# What you will do
Without including the pictures, copy out every line below.

☆ ☆ ☆ ☆

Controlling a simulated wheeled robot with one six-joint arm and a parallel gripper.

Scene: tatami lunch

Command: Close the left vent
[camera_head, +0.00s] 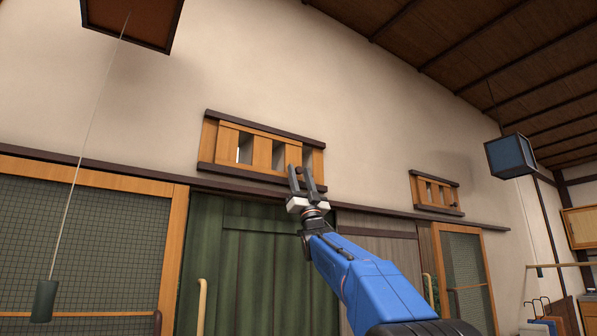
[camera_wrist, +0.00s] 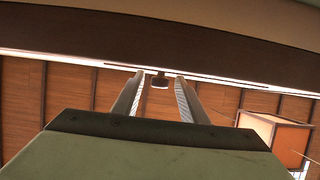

☆ ☆ ☆ ☆

# Output below
Controlling a simulated wheeled robot with one six-joint arm and a parallel gripper.

Scene: tatami lunch

Command: Close the left vent
[camera_head, +0.00s] 
[camera_wrist, +0.00s] 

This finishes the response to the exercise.